Each line of the material below should be reproduced exactly.
* BEGIN *
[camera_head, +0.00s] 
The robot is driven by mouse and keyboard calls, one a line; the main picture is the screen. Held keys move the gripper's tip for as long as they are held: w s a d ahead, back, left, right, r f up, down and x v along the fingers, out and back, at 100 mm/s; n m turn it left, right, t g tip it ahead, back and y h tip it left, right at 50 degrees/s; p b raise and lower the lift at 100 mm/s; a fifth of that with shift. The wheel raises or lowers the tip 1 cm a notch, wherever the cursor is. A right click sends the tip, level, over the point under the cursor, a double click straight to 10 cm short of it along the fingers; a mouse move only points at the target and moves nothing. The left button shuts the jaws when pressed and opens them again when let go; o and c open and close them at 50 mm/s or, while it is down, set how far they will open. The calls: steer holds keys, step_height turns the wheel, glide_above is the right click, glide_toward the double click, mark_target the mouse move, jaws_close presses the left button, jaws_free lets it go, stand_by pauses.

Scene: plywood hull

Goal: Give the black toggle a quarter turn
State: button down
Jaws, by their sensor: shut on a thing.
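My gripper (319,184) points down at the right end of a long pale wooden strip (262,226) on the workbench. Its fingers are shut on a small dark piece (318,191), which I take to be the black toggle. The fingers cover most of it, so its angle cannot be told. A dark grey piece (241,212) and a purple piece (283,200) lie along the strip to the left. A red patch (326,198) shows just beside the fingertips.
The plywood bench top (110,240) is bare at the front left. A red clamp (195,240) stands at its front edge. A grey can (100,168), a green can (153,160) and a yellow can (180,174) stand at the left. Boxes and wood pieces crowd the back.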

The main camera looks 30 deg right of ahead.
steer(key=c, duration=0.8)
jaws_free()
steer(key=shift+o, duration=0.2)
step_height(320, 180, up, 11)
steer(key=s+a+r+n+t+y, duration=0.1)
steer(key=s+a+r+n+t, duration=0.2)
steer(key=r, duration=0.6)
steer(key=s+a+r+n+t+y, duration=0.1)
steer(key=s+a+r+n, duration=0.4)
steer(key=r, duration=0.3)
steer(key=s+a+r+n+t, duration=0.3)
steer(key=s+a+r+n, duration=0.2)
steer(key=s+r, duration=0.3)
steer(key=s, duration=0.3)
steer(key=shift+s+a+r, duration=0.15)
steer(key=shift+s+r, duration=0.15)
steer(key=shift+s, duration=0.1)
* END *
● **TASK RESPONSE**:
[camera_head, +0.00s] 
The robot is driven by mouse and keyboard calls, one a line; the main picture is the screen. Held keys move the gripper's tip for as long as they are held: w s a d ahead, back, left, right, r f up, down and x v along the fingers, out and back, at 100 mm/s; n m turn it left, right, t g tip it ahead, back and y h tip it left, right at 50 degrees/s; p b raise and lower the lift at 100 mm/s; a fifth of that with shift. The wheel raises or lowers the tip 1 cm a notch, wherever the cursor is. A right click sends the tip, level, over the point under the cursor, a double click straight to 10 cm short of it along the fingers; a mouse move only points at the target and moves nothing. The left button shuts the jaws when pressed and opens them again when let go; o and c open and close them at 50 mm/s or, while it is down, set how far they will open. The calls: steer holds keys, step_height turns the wheel, glide_above is the right click, glide_toward the double click, mark_target the mouse move, jaws_close presses the left button, jaws_free lets it go, stand_by pauses.

Scene: plywood hull

Goal: Give the black toggle a quarter turn
State: button down
Jaws, by their sensor: shut on a thing.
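My gripper (319,184) points down at the right end of a long pale wooden strip (262,226) on the workbench. Its fingers are shut on a small dark piece (318,191), which I take to be the black toggle. The fingers cover most of it, so its angle cannot be told. A dark grey piece (241,212) and a purple piece (283,200) lie along the strip to the left. A red patch (326,198) shows just beside the fingertips.
The plywood bench top (110,240) is bare at the front left. A red clamp (195,240) stands at its front edge. A grey can (100,168), a green can (153,160) and a yellow can (180,174) stand at the left. Boxes and wood pieces crowd the back.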

The main camera looks 30 deg right of ahead.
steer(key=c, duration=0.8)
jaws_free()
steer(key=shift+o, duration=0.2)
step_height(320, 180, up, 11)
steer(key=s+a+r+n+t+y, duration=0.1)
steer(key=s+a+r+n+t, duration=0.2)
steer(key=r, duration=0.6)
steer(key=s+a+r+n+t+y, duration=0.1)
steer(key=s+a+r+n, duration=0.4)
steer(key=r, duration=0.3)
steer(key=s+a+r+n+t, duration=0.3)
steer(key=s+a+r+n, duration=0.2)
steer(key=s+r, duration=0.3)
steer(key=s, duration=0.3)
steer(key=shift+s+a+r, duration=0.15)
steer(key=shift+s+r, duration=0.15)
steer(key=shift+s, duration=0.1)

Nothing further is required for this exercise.